___ EXTRACTED MATERIAL
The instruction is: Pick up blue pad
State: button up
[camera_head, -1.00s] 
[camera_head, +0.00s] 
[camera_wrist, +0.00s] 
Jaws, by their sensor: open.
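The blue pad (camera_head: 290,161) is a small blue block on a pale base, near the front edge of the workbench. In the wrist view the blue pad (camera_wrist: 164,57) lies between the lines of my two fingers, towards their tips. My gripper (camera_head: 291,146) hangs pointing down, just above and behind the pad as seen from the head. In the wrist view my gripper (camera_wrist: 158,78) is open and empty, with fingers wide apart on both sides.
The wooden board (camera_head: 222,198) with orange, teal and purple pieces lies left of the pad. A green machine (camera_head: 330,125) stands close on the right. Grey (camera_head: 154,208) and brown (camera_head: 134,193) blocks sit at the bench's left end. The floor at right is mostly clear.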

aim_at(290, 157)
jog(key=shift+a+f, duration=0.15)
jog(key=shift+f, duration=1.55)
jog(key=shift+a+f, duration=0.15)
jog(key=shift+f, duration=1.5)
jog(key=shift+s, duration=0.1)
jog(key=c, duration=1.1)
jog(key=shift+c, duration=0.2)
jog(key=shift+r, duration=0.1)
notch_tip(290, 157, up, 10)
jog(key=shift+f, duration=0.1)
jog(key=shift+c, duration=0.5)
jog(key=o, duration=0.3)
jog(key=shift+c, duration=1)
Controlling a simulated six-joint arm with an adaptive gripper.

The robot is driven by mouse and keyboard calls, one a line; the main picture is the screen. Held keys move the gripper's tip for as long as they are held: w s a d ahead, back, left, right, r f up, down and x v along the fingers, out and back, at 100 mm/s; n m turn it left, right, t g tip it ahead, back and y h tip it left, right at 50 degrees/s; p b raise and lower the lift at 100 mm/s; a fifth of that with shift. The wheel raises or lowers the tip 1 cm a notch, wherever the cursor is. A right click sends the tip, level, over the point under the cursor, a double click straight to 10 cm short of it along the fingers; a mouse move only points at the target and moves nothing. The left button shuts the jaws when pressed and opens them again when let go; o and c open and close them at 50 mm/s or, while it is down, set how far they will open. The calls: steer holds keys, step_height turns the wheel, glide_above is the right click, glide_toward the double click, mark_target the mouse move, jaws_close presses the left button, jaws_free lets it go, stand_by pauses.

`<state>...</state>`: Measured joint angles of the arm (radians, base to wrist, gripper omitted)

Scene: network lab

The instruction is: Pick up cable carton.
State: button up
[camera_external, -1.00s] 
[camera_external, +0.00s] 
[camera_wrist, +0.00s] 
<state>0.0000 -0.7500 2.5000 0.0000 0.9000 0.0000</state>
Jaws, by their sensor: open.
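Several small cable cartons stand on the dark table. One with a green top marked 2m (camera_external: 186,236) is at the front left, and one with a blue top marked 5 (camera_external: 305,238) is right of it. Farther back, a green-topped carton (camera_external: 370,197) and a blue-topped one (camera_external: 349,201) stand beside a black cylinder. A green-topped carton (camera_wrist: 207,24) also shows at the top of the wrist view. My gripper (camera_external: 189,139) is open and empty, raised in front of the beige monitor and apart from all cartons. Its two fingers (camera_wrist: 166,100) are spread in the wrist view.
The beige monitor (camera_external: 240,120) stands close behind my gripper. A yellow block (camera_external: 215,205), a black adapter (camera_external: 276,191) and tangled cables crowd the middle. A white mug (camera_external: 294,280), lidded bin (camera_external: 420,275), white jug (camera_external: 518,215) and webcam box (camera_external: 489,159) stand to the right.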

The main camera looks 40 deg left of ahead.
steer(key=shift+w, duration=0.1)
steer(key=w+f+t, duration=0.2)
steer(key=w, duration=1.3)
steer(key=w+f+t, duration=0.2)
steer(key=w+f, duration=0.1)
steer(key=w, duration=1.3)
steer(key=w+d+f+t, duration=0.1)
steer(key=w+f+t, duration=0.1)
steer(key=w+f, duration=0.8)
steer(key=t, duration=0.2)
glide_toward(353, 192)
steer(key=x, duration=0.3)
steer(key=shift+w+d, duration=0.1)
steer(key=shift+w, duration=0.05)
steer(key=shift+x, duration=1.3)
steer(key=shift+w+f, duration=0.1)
______
State, as a bare number, how many lines of the listing hold the word "instruction".

2